It's 40%. Here's an equivalent statement:

Take a random subset $S$ among all the questions (can also be called sampling) - each question is taken with probability $\frac{1}{2}$. Since questions are chosen uniformly at random it still holds that 40% of the questions have Yes as the correct answer.

But $S$ corresponds to the $\mathtt{Yes}$-subset (from your question).


I think Bayes' Theorem makes this most clear. The probability of Bob answering Yes on any question is $P(Y)=0.5$, the probability of Bob being correct on any question is $P(C)=0.5$, and the probability that Bob answers Yes given that he answered correctly is the proportion of questions with Yes as the answer, $P(Y|C)=0.4$. This leads to:

$$P(C|Y)=\frac{P(Y) \cdot P(Y|C)}{P(C)}=\frac{0.5 \cdot 0.4}{0.5}=0.4$$

Thus, the estimated percentage of correctly answered questions that Bob shaded Yes is $P(C|Y)=0.4=40\%$


The amount he will get correct is independent of what the distribution of right and wrong answers is.

You can imagine this by assuming that all the correct answers are "No" ($0\text{%}$ Yes, $100\text{%}$ No). By the reasoning you've made, all the answers obtained from the coin will be wrong, which is obviously incorrect.

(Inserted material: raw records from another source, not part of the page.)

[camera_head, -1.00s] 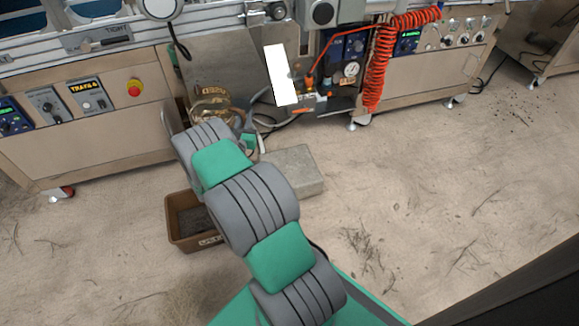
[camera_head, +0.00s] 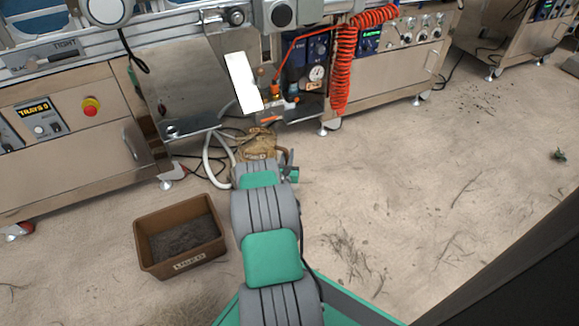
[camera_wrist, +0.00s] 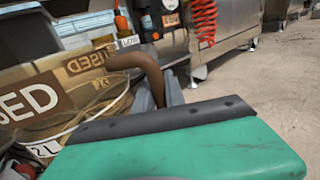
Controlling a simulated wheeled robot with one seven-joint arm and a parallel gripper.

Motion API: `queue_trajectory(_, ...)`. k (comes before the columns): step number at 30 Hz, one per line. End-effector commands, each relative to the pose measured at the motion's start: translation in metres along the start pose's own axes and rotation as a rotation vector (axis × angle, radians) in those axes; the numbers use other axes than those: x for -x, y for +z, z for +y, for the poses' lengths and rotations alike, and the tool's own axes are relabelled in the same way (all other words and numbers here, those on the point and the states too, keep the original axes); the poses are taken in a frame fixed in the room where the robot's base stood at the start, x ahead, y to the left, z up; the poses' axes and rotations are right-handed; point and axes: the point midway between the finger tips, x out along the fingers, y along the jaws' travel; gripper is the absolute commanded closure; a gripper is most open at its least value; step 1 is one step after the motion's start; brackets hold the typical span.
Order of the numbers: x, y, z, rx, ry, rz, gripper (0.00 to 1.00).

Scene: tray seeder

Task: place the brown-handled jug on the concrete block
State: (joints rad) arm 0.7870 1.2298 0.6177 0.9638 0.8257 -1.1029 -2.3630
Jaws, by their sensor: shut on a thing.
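The brown-handled jug (camera_head: 258,143) is tan, with its upper part showing beyond my arm in the head view. In the wrist view its labelled body (camera_wrist: 35,104) fills the left side, and its brown handle (camera_wrist: 125,61) arches to the grey fingers. My gripper (camera_wrist: 162,93) is shut on the handle. In the head view the gripper is mostly hidden behind my arm. The concrete block is not visible now; my arm covers the floor where it could be. I cannot tell how high the jug's base is.
A brown bin (camera_head: 148,249) with dark contents stands on the floor left of my arm. The steel seeder machine (camera_head: 185,85) runs along the back, with a hose (camera_head: 208,160) hanging near the jug and a red coiled hose (camera_head: 343,70). The sandy floor to the right is open.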

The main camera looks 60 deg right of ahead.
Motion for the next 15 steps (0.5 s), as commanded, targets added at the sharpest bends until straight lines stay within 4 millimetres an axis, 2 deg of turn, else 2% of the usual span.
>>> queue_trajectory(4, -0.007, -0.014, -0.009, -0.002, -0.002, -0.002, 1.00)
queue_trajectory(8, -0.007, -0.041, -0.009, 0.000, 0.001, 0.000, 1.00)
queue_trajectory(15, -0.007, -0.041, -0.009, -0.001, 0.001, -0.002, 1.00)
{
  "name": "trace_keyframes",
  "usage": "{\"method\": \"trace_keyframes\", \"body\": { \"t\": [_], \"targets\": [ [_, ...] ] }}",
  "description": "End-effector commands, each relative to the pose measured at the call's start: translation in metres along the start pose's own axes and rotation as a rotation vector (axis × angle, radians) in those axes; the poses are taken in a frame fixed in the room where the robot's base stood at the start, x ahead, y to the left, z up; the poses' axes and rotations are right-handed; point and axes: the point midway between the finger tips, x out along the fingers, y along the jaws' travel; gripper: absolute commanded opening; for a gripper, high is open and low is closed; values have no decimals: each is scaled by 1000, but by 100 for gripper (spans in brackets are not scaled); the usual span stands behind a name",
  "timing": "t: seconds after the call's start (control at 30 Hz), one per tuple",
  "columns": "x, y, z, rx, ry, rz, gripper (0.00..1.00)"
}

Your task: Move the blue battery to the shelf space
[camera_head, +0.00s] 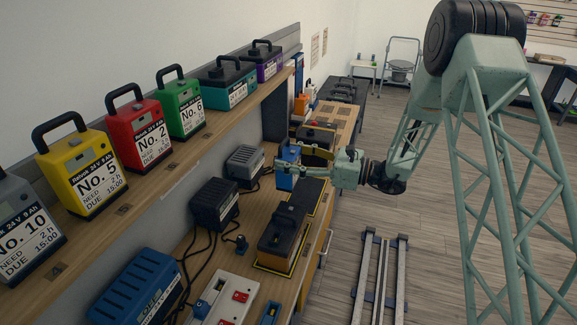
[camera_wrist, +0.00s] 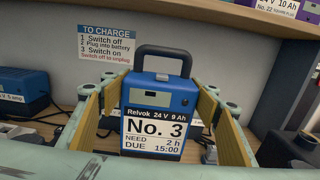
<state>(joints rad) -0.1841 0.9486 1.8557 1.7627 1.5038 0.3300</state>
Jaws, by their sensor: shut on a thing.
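In the head view my gripper (camera_head: 294,158) is shut on the blue battery (camera_head: 285,181), low over the bench and below the shelf; most of the battery is hidden there. Whether its base touches the bench cannot be told. The wooden shelf (camera_head: 150,188) holds yellow (camera_head: 78,172), red (camera_head: 138,134), green (camera_head: 181,108), teal (camera_head: 228,88) and purple (camera_head: 267,66) batteries.
The bench below holds black (camera_head: 214,204) and grey (camera_head: 245,162) chargers, a blue charger (camera_head: 137,289) and an orange-and-black battery (camera_head: 281,238) with cables nearby. A charging notice (camera_wrist: 106,44) is on the wall. The shelf's underside lies above my gripper.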

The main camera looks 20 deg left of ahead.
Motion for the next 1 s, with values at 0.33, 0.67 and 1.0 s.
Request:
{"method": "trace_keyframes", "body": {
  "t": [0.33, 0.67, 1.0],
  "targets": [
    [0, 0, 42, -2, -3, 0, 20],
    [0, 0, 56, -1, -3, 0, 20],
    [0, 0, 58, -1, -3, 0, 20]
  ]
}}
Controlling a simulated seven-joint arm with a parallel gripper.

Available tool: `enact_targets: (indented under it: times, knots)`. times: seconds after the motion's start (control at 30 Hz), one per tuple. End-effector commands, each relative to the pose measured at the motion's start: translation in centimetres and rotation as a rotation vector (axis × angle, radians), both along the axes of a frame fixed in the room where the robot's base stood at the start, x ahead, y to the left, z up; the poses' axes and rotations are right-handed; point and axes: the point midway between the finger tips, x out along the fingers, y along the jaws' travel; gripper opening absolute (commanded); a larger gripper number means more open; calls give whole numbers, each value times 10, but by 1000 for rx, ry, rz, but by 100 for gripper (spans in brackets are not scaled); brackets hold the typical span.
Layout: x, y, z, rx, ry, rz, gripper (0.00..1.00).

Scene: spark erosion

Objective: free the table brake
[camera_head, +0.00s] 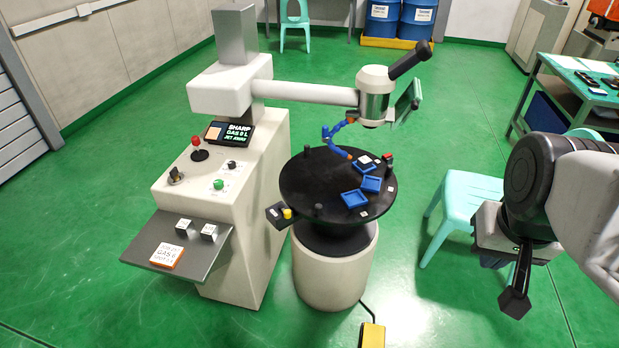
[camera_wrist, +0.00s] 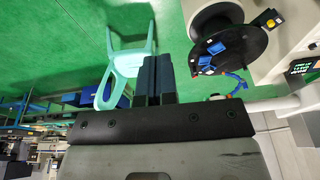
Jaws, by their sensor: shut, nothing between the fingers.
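The round black table (camera_head: 325,180) stands on a white drum base (camera_head: 335,265). A small dark box (camera_head: 277,215) with a yellow knob (camera_head: 287,213) sticks out at its left front edge. The knob also shows small in the wrist view (camera_wrist: 271,23). No label names the brake, so I cannot tell for sure that this is it. My gripper (camera_head: 515,303) is shut and empty. It hangs in the air at the right, well apart from the table. Its closed fingers (camera_wrist: 154,80) point towards the floor between the chair and the table in the wrist view.
Blue trays (camera_head: 355,199) and small posts lie on the table. A machine arm (camera_head: 310,91) with a blue jointed hose reaches over it. A control cabinet (camera_head: 240,200) stands at left. A turquoise chair (camera_head: 458,205) stands between table and gripper. A yellow pedal (camera_head: 372,335) lies on the floor.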

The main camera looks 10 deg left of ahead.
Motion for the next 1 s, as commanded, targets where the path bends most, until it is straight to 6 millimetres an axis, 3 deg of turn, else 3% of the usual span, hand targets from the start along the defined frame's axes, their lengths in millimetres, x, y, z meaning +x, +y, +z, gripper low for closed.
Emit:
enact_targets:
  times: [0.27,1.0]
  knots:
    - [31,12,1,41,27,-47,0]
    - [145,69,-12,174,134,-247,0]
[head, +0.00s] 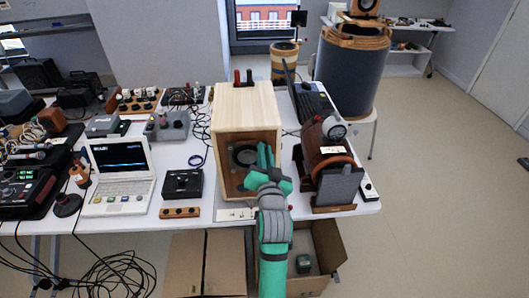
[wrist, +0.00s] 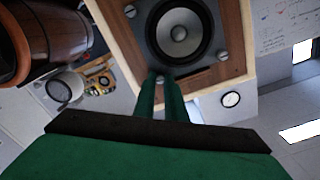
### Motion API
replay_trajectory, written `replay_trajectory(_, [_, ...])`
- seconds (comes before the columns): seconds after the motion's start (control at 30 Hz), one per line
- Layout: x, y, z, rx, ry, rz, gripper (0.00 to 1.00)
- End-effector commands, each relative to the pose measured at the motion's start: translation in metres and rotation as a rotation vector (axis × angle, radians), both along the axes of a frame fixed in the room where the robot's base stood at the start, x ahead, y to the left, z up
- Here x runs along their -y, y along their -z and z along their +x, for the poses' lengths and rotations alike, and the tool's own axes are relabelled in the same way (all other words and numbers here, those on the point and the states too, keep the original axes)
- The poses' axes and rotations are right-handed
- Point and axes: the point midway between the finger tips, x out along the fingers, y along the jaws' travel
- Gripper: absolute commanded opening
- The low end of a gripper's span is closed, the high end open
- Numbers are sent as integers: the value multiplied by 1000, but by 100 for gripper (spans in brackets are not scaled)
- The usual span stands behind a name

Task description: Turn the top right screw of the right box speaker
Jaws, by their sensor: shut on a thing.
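The box speaker (head: 245,105) is a pale wooden box at the middle of the table, with its brown front toward me. Its dark round driver (wrist: 180,30) sits on a grey plate with silver screws at its corners, seen rolled over in the wrist view. One screw (wrist: 160,80) lies between the tips of my green fingers; in the head view this is by the driver's upper right. My gripper (head: 264,150) is shut on this screw, with the fingertips covering its sides. Another screw (wrist: 222,56) and a third screw (wrist: 130,12) are clear of the fingers.
A brown cylindrical device (head: 325,158) stands close right of the box, with a dark tilted panel (head: 338,187) before it. A small black box (head: 183,184) and a white laptop (head: 120,178) stand left.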

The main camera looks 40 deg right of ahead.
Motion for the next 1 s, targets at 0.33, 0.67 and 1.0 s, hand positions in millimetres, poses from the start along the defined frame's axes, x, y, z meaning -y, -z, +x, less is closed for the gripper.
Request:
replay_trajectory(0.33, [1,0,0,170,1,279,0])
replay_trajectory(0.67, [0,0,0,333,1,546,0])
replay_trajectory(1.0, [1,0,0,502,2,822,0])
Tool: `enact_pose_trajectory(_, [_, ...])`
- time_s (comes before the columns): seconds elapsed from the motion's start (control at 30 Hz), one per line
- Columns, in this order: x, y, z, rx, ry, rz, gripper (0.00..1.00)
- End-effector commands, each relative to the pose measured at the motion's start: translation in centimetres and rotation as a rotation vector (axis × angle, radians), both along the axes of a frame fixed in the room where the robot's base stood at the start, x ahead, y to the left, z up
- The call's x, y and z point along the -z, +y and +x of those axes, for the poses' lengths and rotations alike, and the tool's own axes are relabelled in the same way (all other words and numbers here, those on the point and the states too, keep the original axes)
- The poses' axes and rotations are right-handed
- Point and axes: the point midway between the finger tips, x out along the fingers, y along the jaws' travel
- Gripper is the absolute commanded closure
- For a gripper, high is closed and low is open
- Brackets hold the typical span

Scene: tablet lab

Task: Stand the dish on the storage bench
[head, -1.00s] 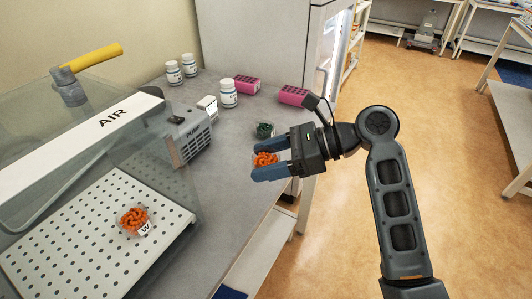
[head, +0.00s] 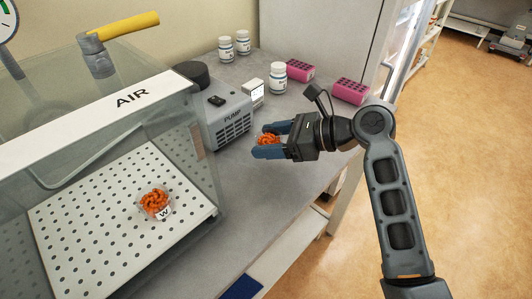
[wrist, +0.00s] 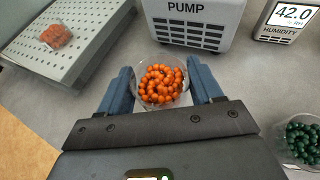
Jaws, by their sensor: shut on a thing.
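A small clear dish of orange beads (head: 267,139) is between the fingers of my gripper (head: 268,144) over the grey bench top (head: 262,195). In the wrist view the dish (wrist: 160,85) sits upright between the two blue fingers (wrist: 162,82), which are shut on its sides. The fingers hide part of it in the head view. A dish of green beads (wrist: 300,138) is at the right of the wrist view. I cannot tell which surface is the storage bench.
The pump (head: 226,119) and a humidity display (head: 253,92) stand just beyond my gripper. White bottles (head: 278,77) and pink racks (head: 350,91) are farther back. The AIR hood (head: 130,95) fills the left. Open floor (head: 460,150) lies to the right.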

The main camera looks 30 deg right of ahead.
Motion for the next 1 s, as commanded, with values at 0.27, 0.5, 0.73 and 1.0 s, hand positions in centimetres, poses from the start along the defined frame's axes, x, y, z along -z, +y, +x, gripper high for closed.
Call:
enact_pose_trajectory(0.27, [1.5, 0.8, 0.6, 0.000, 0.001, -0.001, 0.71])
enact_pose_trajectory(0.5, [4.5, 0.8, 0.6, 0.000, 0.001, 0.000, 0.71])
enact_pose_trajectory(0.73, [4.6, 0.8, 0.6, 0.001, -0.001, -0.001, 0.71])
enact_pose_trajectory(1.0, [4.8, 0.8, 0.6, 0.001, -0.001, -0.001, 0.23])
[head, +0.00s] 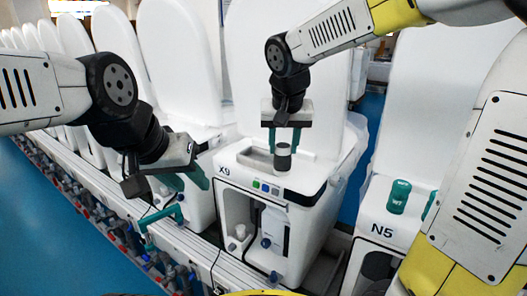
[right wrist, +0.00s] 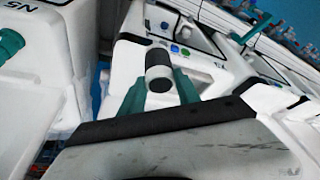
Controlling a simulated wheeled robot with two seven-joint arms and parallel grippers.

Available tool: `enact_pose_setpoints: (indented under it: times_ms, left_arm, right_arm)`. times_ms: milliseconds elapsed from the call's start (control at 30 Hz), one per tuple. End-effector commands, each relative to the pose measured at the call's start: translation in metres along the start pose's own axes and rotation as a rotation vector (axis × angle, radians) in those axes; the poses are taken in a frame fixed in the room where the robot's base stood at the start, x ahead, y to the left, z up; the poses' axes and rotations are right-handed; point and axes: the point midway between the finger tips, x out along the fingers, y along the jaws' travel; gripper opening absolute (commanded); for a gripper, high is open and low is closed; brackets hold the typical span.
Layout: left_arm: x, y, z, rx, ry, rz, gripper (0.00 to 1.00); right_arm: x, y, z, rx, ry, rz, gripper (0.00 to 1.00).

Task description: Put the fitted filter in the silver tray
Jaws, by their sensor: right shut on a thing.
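My right gripper (head: 283,138) points down over the white unit marked X9 and is shut on a small filter (head: 283,158), a grey cylinder with dark ends. In the right wrist view the filter (right wrist: 159,72) is upright between the teal fingers, with a pale middle band. I cannot tell whether its lower end touches the unit top. A shallow grey tray-like recess (head: 253,157) lies in the X9 top, just left of the filter; I cannot tell if it is the silver tray. My left gripper (head: 182,196) is open and empty, left of X9.
The X9 unit (head: 262,200) has coloured buttons on its front edge and an open bay below. The N5 unit (head: 378,232) at right carries green cylinders (head: 398,196). Raised white lids (head: 186,60) stand in a row. Blue floor (head: 60,220) is clear at left.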

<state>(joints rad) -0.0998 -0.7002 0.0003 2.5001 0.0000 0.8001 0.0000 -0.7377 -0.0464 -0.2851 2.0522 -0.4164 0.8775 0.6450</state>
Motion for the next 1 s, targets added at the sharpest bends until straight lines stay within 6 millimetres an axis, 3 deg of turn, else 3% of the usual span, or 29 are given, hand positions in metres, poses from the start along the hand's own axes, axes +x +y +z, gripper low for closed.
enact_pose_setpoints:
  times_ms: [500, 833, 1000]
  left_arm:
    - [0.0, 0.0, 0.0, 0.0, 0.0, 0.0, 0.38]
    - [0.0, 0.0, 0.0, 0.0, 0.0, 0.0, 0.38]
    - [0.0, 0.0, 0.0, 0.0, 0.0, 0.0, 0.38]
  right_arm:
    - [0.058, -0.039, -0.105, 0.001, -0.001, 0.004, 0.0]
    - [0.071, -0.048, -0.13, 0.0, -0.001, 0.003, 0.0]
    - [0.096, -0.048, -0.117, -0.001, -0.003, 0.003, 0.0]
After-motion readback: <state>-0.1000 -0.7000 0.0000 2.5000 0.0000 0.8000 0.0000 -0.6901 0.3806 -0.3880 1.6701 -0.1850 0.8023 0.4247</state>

Therefore, the probability should be $50\text{%}$ since it is a fair coin.


Edit: As @lulu has pointed out, the above is only applicable if both the "Yes" and "No" answers are considered.

However, since you've mentioned: "Among those questions that Bob shaded yes", the answer should be $40\text{%}$ as other answers are pointing out.